_INFORMATION SHOWN:_

## Start

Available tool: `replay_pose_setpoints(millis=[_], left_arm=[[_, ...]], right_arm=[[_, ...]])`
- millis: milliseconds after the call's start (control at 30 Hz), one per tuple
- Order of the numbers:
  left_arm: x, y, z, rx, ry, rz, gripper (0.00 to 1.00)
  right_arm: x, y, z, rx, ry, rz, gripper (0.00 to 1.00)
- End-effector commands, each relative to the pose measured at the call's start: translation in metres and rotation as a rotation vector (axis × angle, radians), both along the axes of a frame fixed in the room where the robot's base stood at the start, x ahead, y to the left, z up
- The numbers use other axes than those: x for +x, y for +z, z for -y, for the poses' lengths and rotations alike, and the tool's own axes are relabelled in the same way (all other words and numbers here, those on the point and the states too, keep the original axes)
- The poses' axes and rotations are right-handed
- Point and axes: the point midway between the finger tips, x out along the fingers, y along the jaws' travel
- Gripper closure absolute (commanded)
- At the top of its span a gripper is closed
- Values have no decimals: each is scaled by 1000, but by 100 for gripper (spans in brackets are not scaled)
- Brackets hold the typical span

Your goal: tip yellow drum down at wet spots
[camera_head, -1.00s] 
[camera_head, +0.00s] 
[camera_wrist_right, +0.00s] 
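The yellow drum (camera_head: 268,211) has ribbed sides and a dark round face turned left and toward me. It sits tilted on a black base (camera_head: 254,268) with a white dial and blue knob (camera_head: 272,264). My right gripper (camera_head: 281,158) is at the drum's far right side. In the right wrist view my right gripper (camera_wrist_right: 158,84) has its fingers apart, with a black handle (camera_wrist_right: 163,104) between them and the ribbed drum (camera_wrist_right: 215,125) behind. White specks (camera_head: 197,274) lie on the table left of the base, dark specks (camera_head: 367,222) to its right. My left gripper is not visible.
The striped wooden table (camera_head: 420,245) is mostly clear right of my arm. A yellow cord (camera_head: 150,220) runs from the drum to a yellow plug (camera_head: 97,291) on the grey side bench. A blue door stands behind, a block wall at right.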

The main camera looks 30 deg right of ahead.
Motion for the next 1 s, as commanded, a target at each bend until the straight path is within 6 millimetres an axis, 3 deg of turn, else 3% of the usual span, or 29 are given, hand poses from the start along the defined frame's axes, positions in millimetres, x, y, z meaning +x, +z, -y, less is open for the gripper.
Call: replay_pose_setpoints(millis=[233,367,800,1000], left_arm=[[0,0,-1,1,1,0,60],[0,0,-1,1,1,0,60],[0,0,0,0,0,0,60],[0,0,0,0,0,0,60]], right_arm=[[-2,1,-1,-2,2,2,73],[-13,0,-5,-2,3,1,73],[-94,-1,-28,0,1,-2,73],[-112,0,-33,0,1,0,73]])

## End

_WRITTEN PROBLEM:_
Copy exactly, and only, the lines from the one containing "[camera_head, +0.00s]" through the one containing "Motion for the".

_ANSWER:_
[camera_head, +0.00s] 
[camera_wrist_right, +0.00s] 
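The yellow drum (camera_head: 268,211) has ribbed sides and a dark round face turned left and toward me. It sits tilted on a black base (camera_head: 254,268) with a white dial and blue knob (camera_head: 272,264). My right gripper (camera_head: 281,158) is at the drum's far right side. In the right wrist view my right gripper (camera_wrist_right: 158,84) has its fingers apart, with a black handle (camera_wrist_right: 163,104) between them and the ribbed drum (camera_wrist_right: 215,125) behind. White specks (camera_head: 197,274) lie on the table left of the base, dark specks (camera_head: 367,222) to its right. My left gripper is not visible.
The striped wooden table (camera_head: 420,245) is mostly clear right of my arm. A yellow cord (camera_head: 150,220) runs from the drum to a yellow plug (camera_head: 97,291) on the grey side bench. A blue door stands behind, a block wall at right.

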The main camera looks 30 deg right of ahead.
Motion for the next 1 s, as commanded, a target at each bend until the straight path is within 6 millimetres an axis, 3 deg of turn, else 3% of the usual span, or 29 are given, hand poses from the start along the defined frame's axes, positions in millimetres, x, y, z meaning +x, +z, -y, less is open for the gripper.

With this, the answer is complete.